Mr Zuma's corruption issues date to the 1990s, soon after his official return from exile, when he met a businessman called Schabir Shaik, a former engineering student once suspended from Durban's prestigious ML Sultan Technikon for cheating in his exams. One of Mr Shaik's younger brothers, Chippy, was in charge of arms procurement for the South African National Defence Force. Another brother, Mo, served in the ANC 'intelligence structures' headed by Mr Zuma.

At the time he met Schabir Shaik, by his own admission Mr Zuma 'needed financial assistance'. At least in part, this was to support his large family. The size of his family varies according to the publication writing about them, with one mass circulation magazine reporting earlier this year that Mr Zuma has had at least four wives and 18 children. Mr Zuma's allies in the South African media - notably the Independent group owned by Tony O'Reilly - dismissed the report as part of a smear campaign, but the figure has never been disputed.

Mr Zuma's second wife is South Africa's current foreign minister, Nkosazana Dlamini-Zuma.

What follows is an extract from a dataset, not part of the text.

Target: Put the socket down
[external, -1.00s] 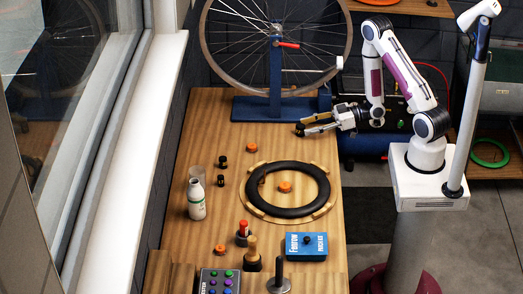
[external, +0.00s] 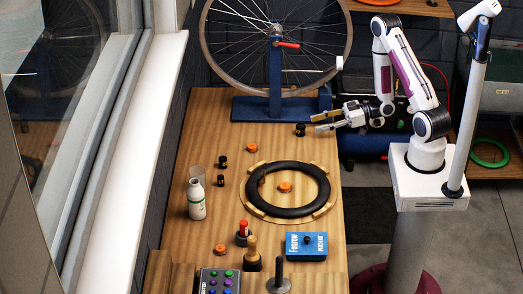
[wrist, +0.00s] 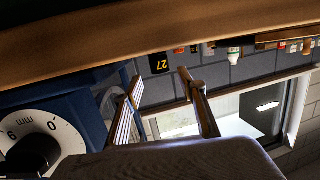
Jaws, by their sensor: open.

Much as he may have been smeared, smearing has also been part of the Zuma arsenal: after reports first emerged of his link to the long-running arms procurement scandal, his allies in the press planted a claim that his chief prosecutor, Bulelani Ngcuka, head of the National Prosecuting Authority, had been a spy for the apartheid government.

Mr Ngcuka, a barrister who has subsequently returned to the private sector, is the husband of Phumzile Mlambo-Ngcuka, whom Mr Mbeki appointed deputy president after sacking Mr Zuma from the post at the time of Schabir Shaik's conviction.

Shaik is serving a 15-year sentence for passing on to Mr Zuma R1.3 million (HK$1 million) in bribes solicited from the French arms manufacturer Thomson-CSF, which supplied equipment for the South African Navy's newly acquired corvettes.

The possible charges against Mr Zuma still being considered by the National Prosecuting Authority include receiving this and other money.